⟨

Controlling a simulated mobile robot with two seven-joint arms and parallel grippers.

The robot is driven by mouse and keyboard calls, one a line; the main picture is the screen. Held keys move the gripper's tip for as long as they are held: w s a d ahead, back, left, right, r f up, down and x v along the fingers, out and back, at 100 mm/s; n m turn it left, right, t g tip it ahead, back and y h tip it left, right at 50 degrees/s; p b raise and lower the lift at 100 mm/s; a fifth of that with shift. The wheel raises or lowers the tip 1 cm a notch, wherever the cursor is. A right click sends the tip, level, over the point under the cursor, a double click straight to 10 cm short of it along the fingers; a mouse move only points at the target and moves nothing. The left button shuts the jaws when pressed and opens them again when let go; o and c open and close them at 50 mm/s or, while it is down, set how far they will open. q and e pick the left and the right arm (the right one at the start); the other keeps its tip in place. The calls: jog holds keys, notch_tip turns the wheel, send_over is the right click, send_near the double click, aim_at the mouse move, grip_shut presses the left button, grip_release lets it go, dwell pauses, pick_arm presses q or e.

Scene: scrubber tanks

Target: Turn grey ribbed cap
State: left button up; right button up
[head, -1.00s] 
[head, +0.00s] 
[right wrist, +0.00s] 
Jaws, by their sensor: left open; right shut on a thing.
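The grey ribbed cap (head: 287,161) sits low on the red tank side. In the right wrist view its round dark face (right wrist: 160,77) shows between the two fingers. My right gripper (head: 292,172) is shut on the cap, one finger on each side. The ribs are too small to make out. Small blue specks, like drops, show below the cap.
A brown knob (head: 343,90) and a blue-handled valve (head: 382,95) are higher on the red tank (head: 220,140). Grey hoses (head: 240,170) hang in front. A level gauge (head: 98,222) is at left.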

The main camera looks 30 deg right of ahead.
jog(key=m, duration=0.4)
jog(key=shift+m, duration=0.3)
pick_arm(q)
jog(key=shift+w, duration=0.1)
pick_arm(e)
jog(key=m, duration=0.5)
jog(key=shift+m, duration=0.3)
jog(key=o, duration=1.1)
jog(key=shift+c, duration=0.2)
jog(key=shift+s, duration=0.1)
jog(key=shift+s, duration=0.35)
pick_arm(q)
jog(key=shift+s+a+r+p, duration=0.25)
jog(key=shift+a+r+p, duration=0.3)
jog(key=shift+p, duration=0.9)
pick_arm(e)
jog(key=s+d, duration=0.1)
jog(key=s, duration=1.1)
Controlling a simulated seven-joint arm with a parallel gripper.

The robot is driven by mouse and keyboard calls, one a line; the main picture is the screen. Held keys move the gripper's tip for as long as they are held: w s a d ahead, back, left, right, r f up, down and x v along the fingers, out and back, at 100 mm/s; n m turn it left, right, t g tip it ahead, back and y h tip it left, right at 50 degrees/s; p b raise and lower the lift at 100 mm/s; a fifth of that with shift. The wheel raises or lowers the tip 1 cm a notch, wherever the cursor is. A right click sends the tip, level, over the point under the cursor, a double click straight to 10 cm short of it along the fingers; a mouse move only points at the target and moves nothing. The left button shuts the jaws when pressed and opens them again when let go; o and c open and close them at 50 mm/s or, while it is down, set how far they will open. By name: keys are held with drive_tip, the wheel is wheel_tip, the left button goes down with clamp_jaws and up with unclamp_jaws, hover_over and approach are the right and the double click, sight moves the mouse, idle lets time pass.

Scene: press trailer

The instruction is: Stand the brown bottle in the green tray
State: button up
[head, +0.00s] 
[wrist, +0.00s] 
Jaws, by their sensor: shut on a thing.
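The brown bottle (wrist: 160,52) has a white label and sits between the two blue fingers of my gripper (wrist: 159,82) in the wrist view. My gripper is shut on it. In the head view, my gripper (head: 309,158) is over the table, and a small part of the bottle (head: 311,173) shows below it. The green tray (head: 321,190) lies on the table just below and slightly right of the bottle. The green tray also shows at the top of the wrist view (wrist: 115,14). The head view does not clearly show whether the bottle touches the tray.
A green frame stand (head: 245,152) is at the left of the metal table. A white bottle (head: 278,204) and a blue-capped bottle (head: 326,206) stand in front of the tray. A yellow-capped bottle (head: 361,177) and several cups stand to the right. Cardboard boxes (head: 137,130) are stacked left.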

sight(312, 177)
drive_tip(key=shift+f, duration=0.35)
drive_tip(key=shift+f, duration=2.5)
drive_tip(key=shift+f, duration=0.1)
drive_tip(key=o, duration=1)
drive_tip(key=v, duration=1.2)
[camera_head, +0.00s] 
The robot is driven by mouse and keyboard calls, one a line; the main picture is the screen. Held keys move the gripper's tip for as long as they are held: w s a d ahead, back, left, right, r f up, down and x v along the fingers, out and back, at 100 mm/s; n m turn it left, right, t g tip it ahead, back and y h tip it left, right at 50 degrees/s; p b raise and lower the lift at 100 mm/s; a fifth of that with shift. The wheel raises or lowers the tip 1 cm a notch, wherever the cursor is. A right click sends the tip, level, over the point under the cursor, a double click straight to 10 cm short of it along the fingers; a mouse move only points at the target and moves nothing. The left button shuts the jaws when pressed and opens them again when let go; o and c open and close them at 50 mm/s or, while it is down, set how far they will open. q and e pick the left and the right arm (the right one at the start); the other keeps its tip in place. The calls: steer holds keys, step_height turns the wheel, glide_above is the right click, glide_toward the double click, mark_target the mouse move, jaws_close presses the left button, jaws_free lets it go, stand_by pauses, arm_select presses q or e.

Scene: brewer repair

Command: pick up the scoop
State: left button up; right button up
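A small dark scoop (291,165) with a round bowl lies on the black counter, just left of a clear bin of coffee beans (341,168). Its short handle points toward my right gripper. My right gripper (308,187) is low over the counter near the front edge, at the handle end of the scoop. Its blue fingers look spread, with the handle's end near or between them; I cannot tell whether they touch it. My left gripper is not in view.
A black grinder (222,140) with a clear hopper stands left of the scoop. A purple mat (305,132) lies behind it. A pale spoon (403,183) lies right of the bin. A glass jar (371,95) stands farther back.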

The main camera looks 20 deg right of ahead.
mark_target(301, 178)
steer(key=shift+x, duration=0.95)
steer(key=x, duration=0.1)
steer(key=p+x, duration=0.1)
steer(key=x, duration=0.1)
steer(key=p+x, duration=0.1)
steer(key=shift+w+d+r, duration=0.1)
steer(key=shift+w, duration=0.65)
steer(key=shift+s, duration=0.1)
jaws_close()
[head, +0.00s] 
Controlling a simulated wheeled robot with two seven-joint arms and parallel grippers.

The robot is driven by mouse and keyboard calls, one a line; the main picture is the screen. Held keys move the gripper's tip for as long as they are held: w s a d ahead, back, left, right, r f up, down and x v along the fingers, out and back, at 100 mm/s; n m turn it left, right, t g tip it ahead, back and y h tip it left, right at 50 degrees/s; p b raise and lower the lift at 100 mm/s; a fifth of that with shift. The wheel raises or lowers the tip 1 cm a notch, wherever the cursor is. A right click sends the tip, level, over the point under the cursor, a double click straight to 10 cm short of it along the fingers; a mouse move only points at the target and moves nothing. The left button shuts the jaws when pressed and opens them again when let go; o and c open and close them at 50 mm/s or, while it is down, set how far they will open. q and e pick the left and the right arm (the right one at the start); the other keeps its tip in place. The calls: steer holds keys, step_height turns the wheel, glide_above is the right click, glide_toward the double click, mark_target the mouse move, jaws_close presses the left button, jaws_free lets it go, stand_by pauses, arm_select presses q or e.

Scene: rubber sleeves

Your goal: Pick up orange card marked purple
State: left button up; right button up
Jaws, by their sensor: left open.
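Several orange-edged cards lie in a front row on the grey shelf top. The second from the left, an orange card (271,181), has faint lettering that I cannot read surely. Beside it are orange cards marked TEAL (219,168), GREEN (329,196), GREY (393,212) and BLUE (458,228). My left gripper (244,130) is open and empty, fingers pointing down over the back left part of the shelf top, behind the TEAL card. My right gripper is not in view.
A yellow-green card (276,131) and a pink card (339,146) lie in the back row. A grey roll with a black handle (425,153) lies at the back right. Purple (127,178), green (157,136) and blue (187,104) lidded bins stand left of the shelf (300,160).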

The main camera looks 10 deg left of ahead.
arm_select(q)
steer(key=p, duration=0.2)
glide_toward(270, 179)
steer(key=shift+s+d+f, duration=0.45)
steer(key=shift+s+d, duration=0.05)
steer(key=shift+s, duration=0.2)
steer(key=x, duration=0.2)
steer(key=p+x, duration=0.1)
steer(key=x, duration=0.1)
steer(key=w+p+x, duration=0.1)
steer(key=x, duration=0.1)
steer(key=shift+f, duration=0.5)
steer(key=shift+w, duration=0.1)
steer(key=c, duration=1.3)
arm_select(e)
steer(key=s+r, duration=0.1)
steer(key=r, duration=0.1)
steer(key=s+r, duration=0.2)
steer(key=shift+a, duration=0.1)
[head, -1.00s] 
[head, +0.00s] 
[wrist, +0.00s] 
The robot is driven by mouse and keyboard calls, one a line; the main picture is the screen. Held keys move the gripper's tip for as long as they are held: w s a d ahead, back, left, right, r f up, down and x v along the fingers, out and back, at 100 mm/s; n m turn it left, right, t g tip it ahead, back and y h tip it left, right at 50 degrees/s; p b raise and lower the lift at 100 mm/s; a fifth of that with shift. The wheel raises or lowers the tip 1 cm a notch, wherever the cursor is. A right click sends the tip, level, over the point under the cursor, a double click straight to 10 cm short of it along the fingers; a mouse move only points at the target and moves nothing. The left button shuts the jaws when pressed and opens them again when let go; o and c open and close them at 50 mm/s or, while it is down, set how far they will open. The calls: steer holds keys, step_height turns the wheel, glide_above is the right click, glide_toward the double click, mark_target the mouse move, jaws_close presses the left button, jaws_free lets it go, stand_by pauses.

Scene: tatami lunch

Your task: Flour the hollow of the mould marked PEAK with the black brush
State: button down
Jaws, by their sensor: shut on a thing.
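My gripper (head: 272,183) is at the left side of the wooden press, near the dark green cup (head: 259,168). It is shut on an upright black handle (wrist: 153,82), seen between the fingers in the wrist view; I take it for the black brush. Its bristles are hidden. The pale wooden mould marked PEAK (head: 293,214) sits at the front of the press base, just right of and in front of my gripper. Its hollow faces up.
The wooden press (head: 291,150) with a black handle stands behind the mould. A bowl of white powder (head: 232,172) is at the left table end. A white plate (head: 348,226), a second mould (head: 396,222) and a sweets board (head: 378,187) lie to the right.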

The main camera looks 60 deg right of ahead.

⟩

YOUR GOAL:
Tally up the lines in the preceding listing that contain the string "Scene". Respond with the number and nothing else.

EXERCISE SOLUTION:
5